[Task description] All lines in the data bearing the string "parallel" should be identified and copied.

************

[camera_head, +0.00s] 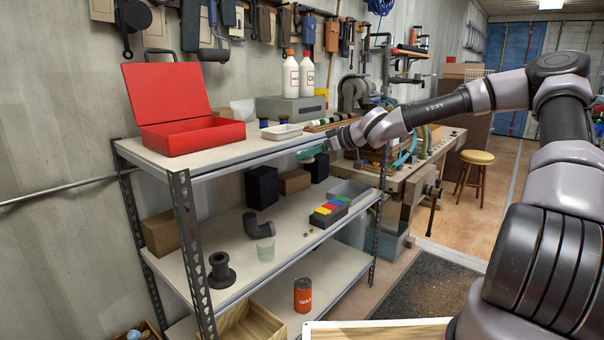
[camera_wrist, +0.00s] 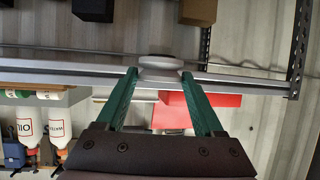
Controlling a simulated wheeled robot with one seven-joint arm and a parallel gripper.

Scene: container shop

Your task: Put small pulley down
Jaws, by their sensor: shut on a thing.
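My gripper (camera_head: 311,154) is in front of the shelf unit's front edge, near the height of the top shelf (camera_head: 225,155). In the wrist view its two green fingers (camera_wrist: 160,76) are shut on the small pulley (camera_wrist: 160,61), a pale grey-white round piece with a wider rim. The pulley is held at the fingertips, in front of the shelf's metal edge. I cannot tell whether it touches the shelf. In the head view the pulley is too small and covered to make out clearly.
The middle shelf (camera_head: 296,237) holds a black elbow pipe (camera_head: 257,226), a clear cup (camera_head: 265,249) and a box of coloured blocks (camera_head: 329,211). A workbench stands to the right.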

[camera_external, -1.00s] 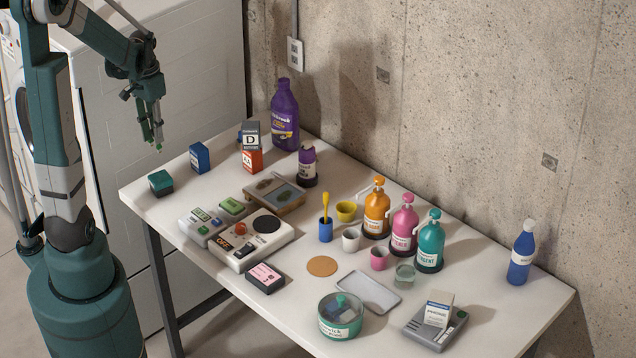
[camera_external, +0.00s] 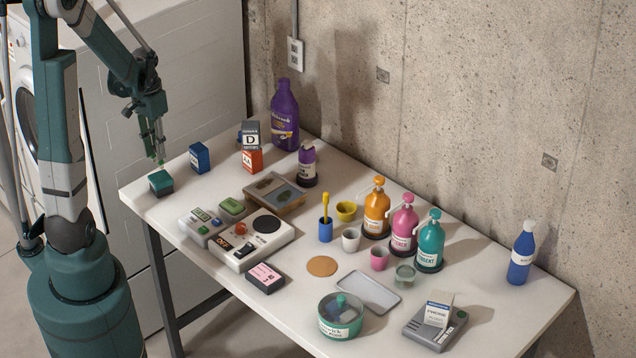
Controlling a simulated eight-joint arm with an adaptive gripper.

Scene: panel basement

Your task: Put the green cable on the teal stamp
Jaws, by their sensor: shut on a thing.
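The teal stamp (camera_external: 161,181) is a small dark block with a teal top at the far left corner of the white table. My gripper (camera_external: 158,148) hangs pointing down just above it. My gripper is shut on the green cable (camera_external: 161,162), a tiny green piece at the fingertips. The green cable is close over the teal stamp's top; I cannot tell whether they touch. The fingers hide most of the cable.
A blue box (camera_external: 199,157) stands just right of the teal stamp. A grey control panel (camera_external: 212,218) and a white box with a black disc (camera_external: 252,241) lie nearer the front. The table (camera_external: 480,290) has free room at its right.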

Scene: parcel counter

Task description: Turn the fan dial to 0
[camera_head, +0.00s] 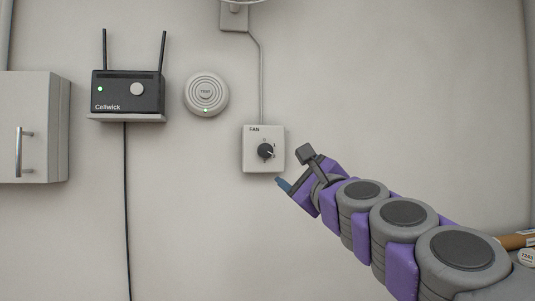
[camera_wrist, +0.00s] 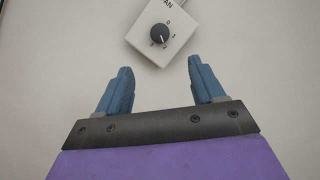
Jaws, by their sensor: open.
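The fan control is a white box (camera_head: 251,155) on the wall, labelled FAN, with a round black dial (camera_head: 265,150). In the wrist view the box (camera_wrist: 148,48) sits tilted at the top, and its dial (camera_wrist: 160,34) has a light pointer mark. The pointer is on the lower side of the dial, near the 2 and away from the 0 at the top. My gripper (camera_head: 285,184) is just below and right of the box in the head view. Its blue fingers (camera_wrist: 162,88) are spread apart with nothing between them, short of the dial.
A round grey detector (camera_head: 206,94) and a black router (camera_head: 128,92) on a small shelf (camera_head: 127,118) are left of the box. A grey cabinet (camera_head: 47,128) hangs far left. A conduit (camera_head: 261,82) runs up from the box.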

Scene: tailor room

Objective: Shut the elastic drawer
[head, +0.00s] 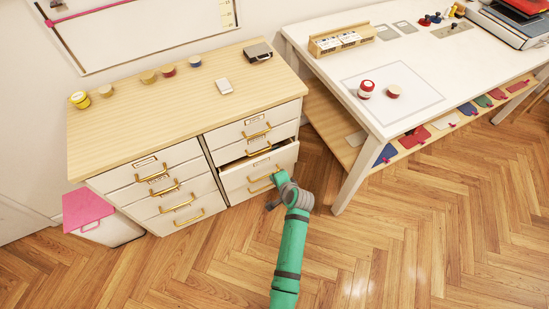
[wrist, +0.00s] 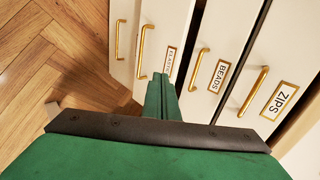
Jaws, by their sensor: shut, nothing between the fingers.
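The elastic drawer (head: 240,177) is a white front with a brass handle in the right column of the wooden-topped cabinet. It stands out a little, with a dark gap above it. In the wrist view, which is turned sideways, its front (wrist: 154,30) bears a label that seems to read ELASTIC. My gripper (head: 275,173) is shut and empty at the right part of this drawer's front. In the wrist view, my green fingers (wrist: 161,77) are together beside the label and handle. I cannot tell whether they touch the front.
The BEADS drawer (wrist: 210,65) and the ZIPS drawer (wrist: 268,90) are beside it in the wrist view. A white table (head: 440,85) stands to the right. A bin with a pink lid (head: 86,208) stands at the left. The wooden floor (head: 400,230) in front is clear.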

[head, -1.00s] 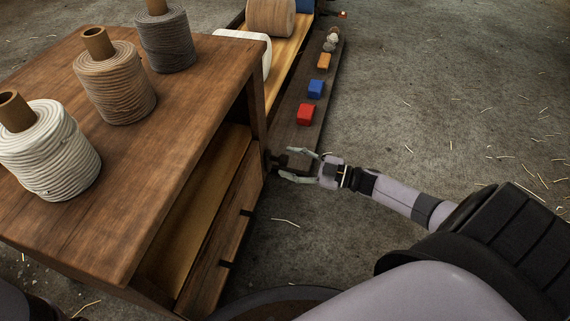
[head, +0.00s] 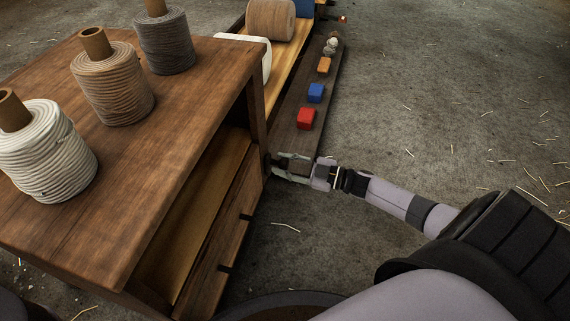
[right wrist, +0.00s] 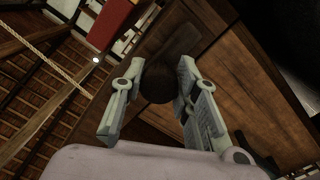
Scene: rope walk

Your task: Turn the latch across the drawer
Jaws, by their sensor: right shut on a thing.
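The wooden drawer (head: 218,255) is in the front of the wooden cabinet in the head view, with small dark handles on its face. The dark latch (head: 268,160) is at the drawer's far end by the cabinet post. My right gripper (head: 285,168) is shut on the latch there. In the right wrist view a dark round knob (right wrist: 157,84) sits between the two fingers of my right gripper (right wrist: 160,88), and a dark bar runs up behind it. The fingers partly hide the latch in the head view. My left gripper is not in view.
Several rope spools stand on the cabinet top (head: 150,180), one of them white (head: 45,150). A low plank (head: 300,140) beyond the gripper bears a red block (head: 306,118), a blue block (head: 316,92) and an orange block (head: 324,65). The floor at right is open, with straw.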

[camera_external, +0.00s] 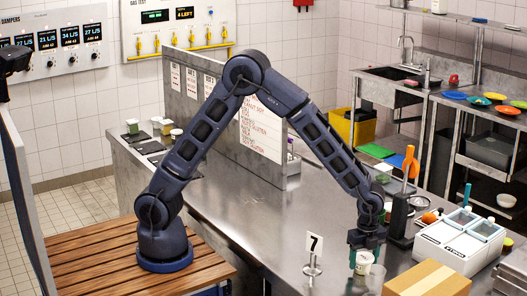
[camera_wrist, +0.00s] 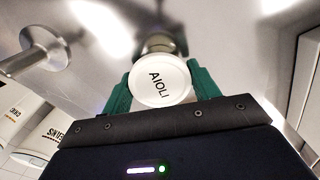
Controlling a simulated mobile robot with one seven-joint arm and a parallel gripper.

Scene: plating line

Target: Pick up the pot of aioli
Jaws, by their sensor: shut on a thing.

************

[Task result]
Controlling a simulated wheeled robot with one seven-joint arm and a parallel gripper.
Controlling a simulated mobile robot with one seven-joint arm and a parallel gripper.

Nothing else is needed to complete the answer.